Exercise instructions: Give back the exact lines spanning from the line with "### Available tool" to the line with "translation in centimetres", with both of those lines included and no others.
** Start Given data **
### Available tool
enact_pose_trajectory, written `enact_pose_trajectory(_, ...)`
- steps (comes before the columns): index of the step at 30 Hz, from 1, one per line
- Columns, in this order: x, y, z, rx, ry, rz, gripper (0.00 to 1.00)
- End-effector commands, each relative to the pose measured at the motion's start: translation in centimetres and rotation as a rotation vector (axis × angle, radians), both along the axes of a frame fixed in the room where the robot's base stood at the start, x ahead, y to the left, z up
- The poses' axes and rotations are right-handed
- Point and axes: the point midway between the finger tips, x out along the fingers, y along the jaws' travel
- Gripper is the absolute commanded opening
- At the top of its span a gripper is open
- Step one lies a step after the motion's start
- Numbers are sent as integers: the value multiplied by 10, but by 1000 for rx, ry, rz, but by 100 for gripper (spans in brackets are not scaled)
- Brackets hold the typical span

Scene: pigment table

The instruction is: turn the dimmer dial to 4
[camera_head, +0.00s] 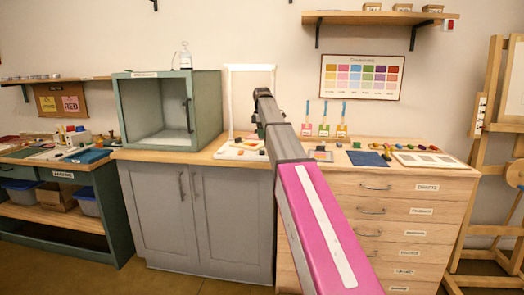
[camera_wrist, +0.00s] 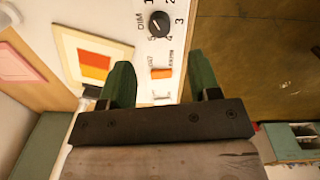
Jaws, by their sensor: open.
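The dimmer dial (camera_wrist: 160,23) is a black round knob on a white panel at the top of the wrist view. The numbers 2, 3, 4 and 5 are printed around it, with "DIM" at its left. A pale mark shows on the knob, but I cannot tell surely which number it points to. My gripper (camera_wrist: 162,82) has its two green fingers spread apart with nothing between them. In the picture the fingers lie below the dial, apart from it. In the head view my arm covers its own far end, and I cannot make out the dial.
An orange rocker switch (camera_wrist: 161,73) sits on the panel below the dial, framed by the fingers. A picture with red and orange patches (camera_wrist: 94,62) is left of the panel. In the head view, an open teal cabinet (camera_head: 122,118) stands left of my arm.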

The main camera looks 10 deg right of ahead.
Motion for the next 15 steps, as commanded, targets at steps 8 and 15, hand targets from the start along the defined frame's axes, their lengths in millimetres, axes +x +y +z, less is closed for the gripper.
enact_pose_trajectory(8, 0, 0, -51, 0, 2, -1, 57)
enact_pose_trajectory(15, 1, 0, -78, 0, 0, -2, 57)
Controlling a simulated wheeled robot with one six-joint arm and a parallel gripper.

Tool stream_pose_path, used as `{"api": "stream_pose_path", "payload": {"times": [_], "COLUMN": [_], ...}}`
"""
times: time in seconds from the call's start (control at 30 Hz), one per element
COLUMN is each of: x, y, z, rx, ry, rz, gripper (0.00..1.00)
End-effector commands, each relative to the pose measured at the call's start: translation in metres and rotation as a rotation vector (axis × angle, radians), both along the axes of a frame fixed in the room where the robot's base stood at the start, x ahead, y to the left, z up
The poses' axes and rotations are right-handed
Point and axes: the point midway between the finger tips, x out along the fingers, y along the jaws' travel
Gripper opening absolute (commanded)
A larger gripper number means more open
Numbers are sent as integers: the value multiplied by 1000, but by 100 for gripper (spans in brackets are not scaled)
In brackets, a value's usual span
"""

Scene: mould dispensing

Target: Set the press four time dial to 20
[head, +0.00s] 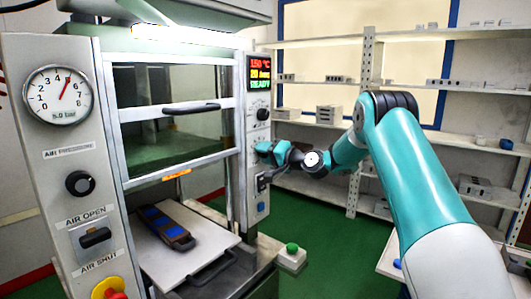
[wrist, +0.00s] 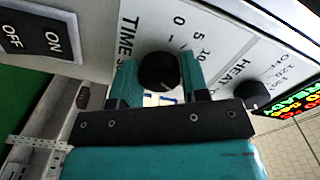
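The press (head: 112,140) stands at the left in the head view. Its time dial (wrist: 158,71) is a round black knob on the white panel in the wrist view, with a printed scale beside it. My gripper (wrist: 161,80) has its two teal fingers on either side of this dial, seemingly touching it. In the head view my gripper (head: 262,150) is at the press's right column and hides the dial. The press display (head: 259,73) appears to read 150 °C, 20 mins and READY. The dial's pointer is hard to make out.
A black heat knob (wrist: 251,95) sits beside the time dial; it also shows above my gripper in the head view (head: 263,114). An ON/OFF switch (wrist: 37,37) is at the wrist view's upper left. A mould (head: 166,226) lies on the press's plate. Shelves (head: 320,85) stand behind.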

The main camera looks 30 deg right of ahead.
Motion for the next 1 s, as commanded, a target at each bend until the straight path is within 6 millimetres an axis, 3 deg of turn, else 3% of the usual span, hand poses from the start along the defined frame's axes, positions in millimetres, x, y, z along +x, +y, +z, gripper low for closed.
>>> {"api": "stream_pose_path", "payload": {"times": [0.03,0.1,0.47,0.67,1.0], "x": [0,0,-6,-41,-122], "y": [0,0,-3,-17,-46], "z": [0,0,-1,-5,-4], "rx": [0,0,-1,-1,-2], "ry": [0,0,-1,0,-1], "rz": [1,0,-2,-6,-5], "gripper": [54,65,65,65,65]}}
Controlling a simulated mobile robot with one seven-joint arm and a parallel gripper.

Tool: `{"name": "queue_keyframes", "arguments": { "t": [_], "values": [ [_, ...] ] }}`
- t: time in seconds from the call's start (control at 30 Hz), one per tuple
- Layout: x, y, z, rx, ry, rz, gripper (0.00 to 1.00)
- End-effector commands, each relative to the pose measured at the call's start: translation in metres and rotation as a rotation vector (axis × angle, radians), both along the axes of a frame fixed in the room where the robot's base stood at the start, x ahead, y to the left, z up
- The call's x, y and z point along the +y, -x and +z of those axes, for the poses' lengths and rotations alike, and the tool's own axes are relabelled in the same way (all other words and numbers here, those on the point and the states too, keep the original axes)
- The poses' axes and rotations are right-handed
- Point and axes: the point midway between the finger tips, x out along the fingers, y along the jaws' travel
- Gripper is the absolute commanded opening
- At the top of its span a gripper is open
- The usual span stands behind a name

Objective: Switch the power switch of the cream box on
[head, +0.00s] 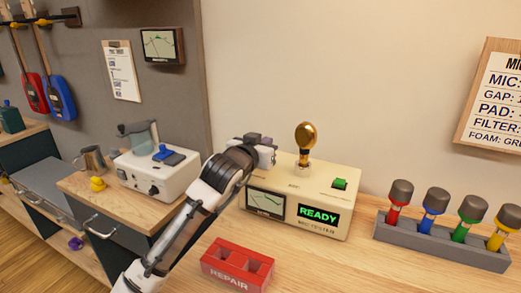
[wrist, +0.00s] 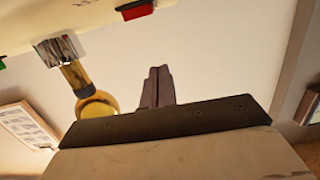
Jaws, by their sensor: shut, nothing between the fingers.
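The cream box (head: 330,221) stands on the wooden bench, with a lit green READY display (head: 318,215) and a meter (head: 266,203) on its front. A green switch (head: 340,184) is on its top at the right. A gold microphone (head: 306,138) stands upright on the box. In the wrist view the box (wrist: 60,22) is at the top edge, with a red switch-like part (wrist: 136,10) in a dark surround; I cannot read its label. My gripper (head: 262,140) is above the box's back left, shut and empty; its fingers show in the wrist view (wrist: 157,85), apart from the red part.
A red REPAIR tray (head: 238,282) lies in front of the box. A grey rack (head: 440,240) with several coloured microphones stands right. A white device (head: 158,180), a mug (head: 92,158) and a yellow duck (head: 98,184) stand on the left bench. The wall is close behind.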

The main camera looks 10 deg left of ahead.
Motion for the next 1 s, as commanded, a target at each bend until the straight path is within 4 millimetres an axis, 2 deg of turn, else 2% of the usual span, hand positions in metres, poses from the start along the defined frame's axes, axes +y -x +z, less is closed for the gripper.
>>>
** End Given data **
** Start Given data **
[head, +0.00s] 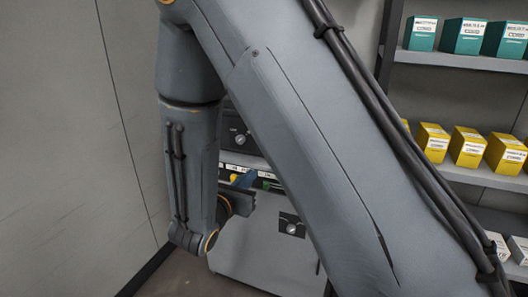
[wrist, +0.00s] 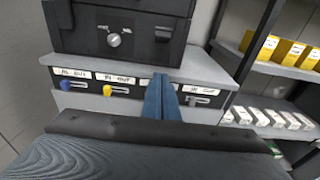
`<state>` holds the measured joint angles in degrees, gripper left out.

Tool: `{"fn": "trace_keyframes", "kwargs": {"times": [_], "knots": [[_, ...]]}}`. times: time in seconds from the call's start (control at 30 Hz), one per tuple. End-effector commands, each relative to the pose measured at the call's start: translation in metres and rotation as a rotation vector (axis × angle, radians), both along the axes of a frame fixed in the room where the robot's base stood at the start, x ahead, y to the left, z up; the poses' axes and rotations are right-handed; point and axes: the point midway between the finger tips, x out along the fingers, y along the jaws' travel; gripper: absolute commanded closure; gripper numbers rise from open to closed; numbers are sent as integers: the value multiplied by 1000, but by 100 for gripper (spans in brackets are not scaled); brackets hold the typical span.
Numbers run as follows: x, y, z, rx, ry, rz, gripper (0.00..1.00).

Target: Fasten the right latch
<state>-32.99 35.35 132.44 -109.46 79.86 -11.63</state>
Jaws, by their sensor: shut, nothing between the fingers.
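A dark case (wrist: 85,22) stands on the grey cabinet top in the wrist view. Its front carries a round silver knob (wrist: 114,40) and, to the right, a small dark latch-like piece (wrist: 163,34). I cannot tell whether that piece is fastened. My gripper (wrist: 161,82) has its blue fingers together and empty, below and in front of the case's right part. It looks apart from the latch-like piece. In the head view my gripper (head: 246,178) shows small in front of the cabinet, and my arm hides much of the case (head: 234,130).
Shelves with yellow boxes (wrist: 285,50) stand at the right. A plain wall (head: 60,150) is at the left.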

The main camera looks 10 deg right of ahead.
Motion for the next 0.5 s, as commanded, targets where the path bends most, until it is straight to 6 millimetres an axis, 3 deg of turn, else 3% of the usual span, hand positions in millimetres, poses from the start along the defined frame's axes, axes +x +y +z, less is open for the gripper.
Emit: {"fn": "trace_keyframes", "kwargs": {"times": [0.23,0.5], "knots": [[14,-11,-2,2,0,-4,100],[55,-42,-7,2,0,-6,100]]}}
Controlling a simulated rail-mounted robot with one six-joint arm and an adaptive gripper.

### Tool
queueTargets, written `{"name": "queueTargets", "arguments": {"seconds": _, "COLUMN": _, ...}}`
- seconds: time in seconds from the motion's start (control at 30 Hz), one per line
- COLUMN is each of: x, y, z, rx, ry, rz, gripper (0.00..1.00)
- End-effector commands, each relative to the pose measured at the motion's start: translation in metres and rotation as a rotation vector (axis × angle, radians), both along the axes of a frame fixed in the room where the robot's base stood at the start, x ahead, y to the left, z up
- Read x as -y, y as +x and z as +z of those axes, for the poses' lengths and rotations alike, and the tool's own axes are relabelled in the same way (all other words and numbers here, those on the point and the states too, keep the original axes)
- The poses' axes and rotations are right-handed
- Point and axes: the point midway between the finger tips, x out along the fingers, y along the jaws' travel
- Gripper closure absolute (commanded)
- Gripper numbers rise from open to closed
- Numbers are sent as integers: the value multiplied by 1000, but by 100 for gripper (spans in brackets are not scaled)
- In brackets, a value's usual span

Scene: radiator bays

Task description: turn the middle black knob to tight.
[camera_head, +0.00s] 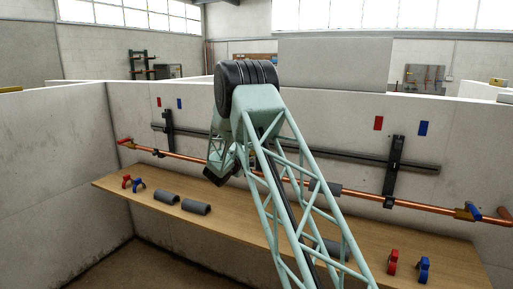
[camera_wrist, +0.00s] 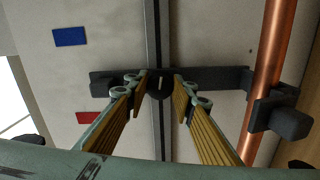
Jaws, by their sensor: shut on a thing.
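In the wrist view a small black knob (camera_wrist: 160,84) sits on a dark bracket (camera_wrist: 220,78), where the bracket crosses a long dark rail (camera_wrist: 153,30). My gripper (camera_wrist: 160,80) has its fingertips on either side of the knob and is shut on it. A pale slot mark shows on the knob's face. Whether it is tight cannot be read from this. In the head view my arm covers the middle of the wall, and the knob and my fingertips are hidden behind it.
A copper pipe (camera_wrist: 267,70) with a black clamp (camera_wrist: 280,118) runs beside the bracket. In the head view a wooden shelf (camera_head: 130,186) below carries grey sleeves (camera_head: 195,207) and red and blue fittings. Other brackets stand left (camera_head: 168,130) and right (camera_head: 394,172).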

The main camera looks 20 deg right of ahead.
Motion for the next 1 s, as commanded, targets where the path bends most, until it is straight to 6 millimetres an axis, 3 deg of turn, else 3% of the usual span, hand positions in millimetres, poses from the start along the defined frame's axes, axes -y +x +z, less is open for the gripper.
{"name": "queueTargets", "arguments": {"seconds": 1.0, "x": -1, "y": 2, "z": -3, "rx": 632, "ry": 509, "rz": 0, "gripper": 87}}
** End Given data **
Reply:
### Available tool
enact_pose_trajectory, written `enact_pose_trajectory(_, ...)`
- steps (comes before the columns): index of the step at 30 Hz, from 1, one per line
- Columns, in this order: x, y, z, rx, ry, rz, gripper (0.00 to 1.00)
- End-effector commands, each relative to the pose measured at the motion's start: translation in centimetres and rotation as a rotation vector (axis × angle, radians), both along the axes of a frame fixed in the room where the robot's base stood at the start, x ahead, y to the left, z up

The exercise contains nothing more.